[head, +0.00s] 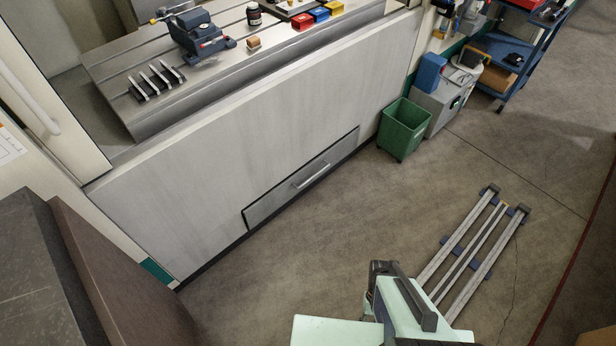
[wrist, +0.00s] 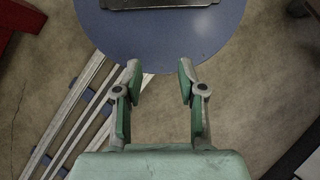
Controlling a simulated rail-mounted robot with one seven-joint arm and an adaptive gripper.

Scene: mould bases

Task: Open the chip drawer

* **Exercise task**
Every line above should be returned word for word, with the pictures left behind.

* **Final result**
[head, +0.00s] 
[wrist, +0.00s] 
Controlling a simulated rail-mounted robot with one seven-joint arm and an adaptive gripper.

Scene: mould bases

Task: Open the chip drawer

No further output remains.